*Work required*. Set down each entry exactly as given; pictures should not appear in the copy.

*Data extract*.
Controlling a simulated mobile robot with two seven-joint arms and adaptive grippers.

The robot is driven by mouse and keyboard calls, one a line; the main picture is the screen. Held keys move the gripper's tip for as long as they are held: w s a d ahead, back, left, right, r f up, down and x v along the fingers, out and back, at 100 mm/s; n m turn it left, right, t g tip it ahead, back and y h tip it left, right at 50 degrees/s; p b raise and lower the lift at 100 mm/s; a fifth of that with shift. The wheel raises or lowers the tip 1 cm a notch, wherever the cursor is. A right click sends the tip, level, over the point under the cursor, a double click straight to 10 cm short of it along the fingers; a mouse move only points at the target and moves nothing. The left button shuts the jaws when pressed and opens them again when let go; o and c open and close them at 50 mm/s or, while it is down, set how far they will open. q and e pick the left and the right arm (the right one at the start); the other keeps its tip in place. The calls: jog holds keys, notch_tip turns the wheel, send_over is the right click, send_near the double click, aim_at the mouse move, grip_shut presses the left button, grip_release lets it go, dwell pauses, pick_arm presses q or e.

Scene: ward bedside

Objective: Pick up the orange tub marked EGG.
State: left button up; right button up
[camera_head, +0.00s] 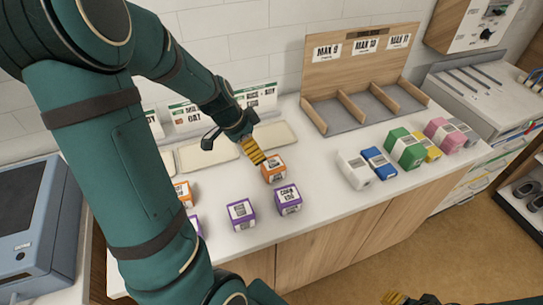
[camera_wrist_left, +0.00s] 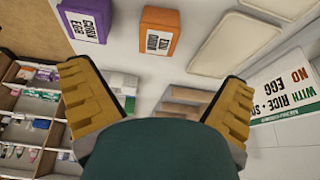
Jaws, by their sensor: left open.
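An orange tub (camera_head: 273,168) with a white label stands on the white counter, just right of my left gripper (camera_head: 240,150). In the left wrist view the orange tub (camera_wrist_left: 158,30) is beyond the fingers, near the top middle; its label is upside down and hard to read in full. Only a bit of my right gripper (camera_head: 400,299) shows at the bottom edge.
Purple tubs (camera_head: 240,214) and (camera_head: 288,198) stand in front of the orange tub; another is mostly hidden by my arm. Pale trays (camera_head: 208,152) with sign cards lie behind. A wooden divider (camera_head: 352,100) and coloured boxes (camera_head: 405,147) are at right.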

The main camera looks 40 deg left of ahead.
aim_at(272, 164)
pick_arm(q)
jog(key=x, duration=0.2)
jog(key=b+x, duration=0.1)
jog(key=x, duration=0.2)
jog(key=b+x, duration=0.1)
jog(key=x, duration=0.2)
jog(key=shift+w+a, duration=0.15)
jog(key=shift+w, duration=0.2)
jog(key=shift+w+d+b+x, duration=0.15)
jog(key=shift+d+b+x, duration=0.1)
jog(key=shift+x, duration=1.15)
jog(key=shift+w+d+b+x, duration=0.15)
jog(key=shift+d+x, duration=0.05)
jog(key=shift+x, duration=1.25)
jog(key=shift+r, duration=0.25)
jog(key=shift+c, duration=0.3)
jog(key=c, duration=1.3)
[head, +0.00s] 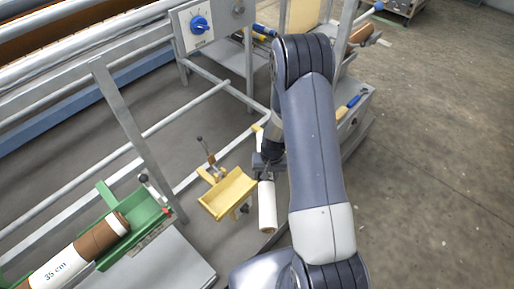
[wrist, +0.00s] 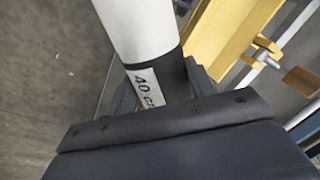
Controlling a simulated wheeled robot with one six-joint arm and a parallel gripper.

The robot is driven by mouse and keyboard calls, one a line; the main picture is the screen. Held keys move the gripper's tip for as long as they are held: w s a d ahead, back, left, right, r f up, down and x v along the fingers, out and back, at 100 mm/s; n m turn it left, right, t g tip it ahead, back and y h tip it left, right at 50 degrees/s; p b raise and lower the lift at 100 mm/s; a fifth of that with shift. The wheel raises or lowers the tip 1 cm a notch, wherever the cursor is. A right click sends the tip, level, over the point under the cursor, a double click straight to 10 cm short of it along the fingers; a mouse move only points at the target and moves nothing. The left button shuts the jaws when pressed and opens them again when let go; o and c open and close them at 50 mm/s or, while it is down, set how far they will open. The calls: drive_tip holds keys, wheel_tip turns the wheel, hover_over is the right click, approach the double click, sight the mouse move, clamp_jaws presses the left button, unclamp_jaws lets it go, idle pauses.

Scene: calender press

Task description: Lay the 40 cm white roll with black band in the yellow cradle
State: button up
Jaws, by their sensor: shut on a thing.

*Answer below*.
Controlling a simulated mobile robot with two seven-joint arms and adaptive grippers.

The robot is driven by mouse and keyboard calls, one a line; the main picture is the screen. Held keys move the gripper's tip for as long as they are held: w s a d ahead, back, left, right, r f up, down and x v along the fingers, out and back, at 100 mm/s; n m turn it left, right, t g tip it ahead, back and y h tip it left, right at 50 degrees/s; p b raise and lower the lift at 100 mm/s; a fifth of that with shift. The wheel raises or lowers the tip 1 cm a notch, wherever the cursor is. A right click sends the tip, level, over the point under the cursor, a double click straight to 10 cm short of it along the fingers; a mouse move only points at the target and moves nothing. The left button shuts the jaws when pressed and opens them again when let go; o and c open and close them at 50 mm/s or, while it is down, set how far they will open. q and e pick the left and the right arm (the right one at the start); the other keeps its tip in place. The calls: jog holds keys, notch_tip turns the wheel, send_over is the right click, send_near the double click, aim_at the mouse move, grip_shut presses the left button, grip_release lets it go, dwell pauses, pick_arm presses q or e.

Scene: ward bedside

Objective: Pick up the orange tub marked EGG.
State: left button up; right button up
[camera_head, +0.00s] 
[camera_wrist_left, +0.00s] 
Jaws, by their sensor: left open.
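An orange tub (camera_head: 273,168) with a white label stands on the white counter, just right of my left gripper (camera_head: 240,150). In the left wrist view the orange tub (camera_wrist_left: 158,30) is beyond the fingers, near the top middle; its label is upside down and hard to read in full. Only a bit of my right gripper (camera_head: 400,299) shows at the bottom edge.
Purple tubs (camera_head: 240,214) and (camera_head: 288,198) stand in front of the orange tub; another is mostly hidden by my arm. Pale trays (camera_head: 208,152) with sign cards lie behind. A wooden divider (camera_head: 352,100) and coloured boxes (camera_head: 405,147) are at right.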

The main camera looks 40 deg left of ahead.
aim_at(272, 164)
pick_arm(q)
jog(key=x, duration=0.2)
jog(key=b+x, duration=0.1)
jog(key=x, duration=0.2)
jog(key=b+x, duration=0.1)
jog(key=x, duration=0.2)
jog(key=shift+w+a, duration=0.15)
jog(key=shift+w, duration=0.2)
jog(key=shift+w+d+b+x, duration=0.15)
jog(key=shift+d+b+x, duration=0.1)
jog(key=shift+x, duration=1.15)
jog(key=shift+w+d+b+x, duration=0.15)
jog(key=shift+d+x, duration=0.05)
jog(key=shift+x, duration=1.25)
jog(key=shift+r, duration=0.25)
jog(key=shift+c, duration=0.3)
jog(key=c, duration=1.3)
[head, +0.00s] 
[wrist, +0.00s] 
Controlling a simulated wheeled robot with one six-joint arm and a parallel gripper.

The robot is driven by mouse and keyboard calls, one a line; the main picture is the screen. Held keys move the gripper's tip for as long as they are held: w s a d ahead, back, left, right, r f up, down and x v along the fingers, out and back, at 100 mm/s; n m turn it left, right, t g tip it ahead, back and y h tip it left, right at 50 degrees/s; p b raise and lower the lift at 100 mm/s; a fifth of that with shift. The wheel raises or lowers the tip 1 cm a notch, wherever the cursor is. A right click sends the tip, level, over the point under the cursor, a double click straight to 10 cm short of it along the fingers; a mouse move only points at the target and moves nothing. The left button shuts the jaws when pressed and opens them again when let go; o and c open and close them at 50 mm/s or, while it is down, set how far they will open. The calls: drive_tip holds keys, wheel_tip turns the wheel, hover_over is the right click, approach the double click, sight the mouse move, clamp_jaws presses the left button, unclamp_jaws lets it go, idle pauses.

Scene: calender press

Task description: Lay the 40 cm white roll with black band in the yellow cradle
State: button up
Jaws, by their sensor: shut on a thing.

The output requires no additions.